> _Exercise material_:
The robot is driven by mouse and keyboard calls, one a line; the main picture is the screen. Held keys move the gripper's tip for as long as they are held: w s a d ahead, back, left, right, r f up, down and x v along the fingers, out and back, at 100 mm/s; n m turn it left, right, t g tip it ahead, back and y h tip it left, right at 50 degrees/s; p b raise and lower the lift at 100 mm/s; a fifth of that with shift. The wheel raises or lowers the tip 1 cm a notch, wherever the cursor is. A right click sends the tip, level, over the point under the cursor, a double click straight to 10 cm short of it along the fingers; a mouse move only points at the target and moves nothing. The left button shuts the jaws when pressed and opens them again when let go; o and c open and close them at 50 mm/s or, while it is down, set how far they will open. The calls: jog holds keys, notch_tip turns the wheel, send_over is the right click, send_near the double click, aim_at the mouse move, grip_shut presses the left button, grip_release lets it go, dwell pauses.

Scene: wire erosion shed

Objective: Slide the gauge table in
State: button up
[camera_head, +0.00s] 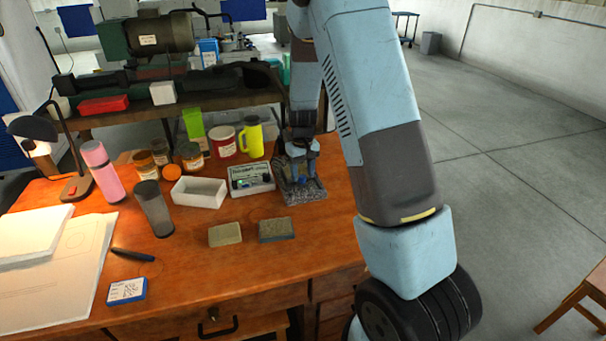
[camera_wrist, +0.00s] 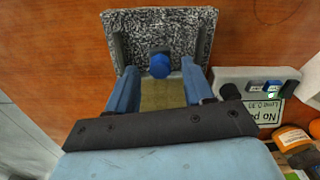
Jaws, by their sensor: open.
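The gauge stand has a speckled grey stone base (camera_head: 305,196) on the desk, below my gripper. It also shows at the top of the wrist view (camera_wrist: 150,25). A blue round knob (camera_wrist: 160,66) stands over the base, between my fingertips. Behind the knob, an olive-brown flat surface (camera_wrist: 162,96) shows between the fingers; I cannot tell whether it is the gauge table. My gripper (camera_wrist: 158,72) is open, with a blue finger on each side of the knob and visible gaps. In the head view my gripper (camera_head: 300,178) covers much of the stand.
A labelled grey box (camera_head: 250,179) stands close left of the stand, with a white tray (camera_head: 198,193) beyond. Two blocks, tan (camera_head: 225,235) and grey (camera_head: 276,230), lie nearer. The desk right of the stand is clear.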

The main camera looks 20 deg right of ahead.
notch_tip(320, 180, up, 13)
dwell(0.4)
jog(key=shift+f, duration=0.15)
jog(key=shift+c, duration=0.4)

--

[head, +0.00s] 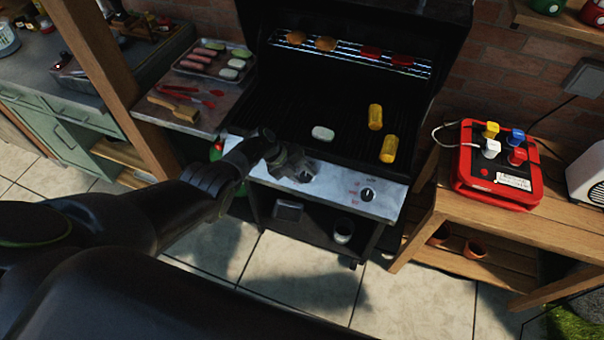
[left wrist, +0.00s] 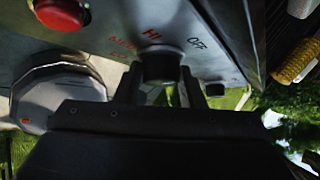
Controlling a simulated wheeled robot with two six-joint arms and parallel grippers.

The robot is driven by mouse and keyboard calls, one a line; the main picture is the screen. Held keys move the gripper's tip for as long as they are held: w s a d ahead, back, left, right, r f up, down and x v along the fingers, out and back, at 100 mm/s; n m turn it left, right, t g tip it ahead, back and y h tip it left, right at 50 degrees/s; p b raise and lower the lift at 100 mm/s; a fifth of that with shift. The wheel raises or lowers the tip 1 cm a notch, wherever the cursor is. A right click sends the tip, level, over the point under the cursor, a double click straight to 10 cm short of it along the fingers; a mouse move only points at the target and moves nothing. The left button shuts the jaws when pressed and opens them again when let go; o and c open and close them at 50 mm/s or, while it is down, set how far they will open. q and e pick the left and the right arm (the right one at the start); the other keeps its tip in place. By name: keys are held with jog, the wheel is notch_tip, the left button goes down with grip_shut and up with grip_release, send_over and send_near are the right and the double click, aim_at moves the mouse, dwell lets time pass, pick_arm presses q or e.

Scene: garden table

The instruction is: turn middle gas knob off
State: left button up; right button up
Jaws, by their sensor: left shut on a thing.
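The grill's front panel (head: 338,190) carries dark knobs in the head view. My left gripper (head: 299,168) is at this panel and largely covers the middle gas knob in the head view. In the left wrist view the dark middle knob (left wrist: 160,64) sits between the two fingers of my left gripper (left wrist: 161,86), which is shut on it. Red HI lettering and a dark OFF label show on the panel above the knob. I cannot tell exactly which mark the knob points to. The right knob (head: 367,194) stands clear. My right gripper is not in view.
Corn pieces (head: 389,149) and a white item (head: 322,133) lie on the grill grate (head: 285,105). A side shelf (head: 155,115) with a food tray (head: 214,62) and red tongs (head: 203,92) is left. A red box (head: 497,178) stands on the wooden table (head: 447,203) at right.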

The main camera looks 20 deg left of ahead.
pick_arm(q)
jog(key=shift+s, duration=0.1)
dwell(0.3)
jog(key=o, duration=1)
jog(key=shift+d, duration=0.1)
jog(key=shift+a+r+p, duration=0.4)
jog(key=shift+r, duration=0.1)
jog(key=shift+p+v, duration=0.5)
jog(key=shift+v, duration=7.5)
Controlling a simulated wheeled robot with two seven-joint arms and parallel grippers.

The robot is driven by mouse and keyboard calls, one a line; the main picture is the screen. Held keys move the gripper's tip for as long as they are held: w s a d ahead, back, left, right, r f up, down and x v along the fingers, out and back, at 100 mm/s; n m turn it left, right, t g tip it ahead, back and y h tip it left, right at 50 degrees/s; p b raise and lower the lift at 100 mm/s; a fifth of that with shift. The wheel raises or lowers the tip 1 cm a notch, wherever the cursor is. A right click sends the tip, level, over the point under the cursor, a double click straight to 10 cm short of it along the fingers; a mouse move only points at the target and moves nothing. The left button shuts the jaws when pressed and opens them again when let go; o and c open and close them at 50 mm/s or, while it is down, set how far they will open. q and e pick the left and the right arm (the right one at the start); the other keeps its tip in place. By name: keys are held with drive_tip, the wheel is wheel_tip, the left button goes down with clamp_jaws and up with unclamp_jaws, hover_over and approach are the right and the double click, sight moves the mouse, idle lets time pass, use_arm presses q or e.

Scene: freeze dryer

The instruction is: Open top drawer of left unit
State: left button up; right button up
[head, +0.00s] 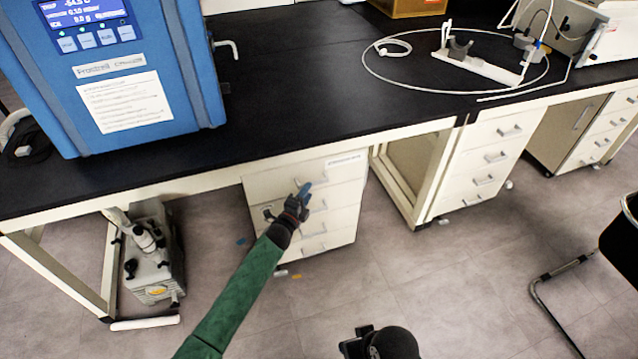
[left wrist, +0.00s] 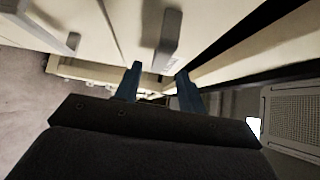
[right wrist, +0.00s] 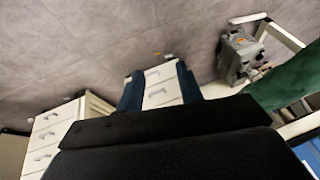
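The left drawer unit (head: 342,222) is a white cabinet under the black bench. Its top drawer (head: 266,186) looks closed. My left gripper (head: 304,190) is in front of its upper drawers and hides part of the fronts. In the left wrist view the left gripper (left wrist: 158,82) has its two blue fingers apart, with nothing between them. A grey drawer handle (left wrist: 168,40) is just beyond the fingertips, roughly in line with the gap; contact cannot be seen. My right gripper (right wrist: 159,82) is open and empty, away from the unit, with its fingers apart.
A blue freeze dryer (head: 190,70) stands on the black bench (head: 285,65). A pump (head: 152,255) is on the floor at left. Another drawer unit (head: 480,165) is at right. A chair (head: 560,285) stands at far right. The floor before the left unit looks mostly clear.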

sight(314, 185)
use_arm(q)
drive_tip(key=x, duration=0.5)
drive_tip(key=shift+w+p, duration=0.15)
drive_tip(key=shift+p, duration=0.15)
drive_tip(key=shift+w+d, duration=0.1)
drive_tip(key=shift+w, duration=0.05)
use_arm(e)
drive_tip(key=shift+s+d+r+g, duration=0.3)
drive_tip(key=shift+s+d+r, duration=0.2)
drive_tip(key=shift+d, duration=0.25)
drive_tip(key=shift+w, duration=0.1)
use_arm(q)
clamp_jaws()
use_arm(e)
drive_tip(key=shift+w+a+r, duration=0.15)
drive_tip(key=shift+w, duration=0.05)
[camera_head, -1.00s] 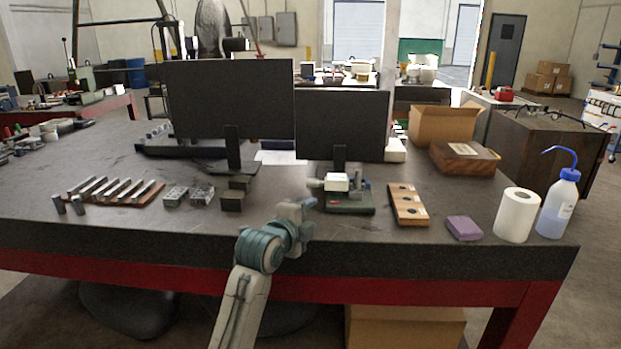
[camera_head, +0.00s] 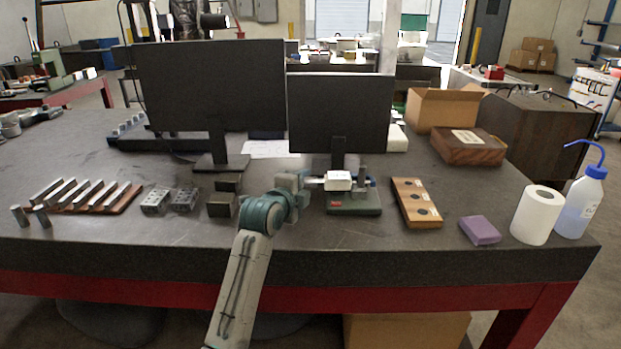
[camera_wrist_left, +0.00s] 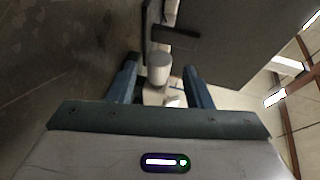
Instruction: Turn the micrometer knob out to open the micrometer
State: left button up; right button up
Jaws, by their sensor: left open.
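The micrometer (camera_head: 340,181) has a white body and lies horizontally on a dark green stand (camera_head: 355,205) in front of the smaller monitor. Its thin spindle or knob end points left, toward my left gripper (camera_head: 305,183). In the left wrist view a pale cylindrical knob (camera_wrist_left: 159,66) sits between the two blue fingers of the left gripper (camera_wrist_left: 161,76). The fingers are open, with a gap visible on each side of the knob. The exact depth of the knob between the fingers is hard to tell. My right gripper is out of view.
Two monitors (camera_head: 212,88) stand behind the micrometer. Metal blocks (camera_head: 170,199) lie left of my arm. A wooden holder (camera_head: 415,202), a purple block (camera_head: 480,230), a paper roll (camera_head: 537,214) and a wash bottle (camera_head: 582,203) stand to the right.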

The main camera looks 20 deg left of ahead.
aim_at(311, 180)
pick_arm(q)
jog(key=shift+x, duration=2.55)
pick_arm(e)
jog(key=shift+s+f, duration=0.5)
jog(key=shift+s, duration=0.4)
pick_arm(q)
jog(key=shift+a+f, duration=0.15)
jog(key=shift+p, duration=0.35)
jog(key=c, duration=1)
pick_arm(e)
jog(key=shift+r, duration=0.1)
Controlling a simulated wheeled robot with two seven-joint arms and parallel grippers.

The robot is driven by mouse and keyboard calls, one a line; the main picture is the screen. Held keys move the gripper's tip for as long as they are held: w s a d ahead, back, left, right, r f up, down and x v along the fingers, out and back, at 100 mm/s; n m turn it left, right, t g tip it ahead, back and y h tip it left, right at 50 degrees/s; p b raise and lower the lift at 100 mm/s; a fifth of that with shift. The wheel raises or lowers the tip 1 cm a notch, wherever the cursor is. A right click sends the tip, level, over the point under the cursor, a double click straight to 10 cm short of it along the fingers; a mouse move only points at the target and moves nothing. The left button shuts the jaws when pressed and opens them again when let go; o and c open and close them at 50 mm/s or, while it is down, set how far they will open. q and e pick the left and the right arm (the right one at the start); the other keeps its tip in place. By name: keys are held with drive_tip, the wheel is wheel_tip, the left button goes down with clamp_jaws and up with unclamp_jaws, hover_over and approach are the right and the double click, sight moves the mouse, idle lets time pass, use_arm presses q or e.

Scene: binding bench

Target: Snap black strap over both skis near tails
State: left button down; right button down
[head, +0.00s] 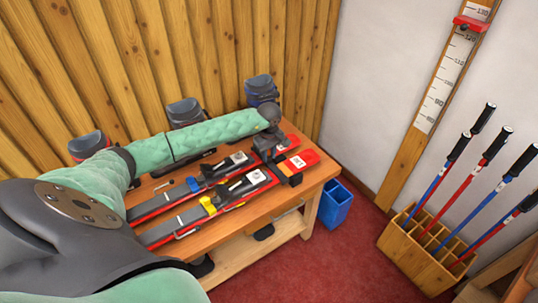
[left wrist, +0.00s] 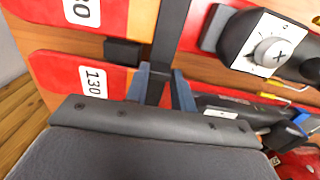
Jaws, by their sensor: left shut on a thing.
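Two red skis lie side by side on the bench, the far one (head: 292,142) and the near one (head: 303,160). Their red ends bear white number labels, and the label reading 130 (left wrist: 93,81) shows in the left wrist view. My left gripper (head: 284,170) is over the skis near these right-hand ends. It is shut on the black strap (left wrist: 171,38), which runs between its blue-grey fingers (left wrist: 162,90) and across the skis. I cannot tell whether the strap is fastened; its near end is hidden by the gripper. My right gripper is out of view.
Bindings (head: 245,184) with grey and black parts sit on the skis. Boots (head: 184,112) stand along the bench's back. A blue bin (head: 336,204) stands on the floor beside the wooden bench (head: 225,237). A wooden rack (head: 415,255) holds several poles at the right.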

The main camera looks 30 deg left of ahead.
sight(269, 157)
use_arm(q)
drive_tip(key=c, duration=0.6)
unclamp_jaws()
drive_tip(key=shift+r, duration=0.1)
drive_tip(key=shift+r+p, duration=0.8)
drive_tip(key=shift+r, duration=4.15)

...

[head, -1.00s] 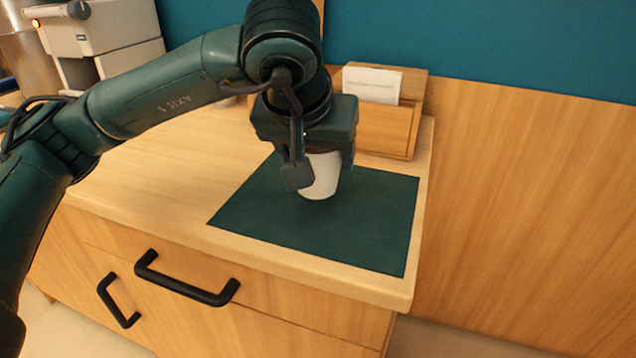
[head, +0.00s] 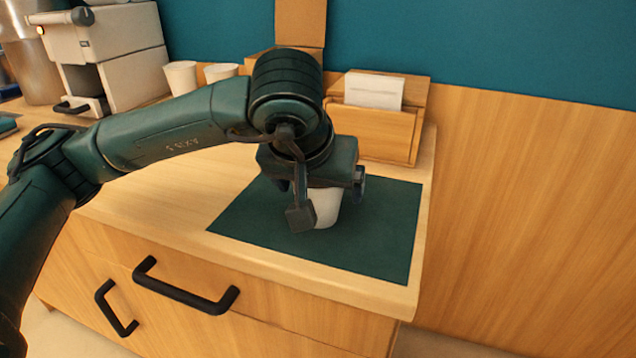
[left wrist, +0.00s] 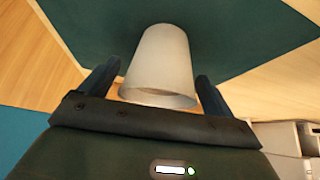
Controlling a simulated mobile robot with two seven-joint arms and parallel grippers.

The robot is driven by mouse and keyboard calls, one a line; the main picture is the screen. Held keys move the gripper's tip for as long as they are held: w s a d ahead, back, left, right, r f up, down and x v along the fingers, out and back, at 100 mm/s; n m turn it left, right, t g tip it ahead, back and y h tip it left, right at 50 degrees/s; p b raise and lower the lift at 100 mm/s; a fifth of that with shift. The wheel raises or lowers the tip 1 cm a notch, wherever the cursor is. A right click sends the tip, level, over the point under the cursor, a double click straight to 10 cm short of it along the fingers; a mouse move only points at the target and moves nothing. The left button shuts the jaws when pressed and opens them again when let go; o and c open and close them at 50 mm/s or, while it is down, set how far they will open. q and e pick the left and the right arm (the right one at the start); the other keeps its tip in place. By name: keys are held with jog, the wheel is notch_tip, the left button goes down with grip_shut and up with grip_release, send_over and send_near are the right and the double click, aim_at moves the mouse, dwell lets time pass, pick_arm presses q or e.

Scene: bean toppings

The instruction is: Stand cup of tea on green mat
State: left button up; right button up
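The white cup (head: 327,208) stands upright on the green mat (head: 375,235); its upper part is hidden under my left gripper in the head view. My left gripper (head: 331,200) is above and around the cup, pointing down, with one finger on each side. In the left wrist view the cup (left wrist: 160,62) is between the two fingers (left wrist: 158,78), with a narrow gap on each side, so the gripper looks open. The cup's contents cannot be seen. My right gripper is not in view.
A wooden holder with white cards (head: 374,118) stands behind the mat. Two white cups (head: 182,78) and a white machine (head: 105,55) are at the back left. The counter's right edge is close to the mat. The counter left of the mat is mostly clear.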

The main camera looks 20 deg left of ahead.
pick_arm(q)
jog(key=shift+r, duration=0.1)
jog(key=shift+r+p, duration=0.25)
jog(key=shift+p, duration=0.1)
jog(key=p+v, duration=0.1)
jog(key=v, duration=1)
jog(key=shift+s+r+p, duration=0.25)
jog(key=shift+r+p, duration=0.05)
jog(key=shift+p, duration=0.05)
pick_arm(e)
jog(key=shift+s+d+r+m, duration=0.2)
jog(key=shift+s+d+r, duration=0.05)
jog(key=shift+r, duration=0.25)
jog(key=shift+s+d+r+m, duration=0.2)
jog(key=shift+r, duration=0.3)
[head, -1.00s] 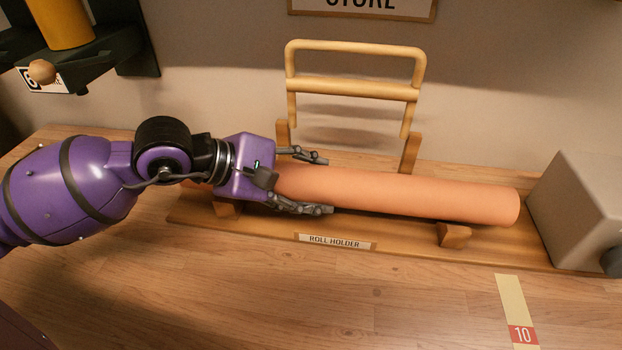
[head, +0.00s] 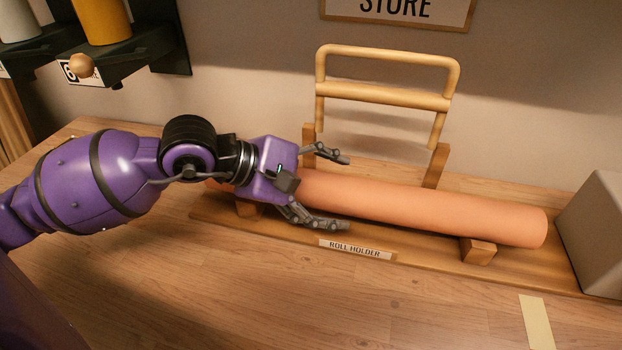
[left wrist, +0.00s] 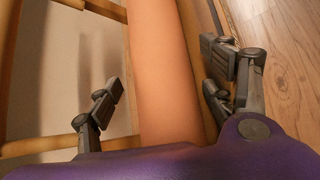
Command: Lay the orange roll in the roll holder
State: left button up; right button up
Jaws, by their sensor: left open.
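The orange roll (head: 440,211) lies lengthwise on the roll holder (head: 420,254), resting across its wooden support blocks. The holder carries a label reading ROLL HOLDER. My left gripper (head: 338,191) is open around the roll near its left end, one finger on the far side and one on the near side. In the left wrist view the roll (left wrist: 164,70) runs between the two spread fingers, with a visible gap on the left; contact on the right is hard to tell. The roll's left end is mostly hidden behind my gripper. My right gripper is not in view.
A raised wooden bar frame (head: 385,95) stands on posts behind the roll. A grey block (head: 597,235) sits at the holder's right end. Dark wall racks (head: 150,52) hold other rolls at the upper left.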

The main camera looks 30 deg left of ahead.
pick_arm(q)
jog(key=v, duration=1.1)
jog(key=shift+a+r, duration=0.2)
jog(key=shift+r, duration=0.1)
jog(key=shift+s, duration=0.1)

> _Problem to solve_: Look above for every line with the word "Scene" and copy it.

> _Response for this exercise_:
Scene: wire erosion shed
Scene: garden table
Scene: freeze dryer
Scene: binding bench
Scene: bean toppings

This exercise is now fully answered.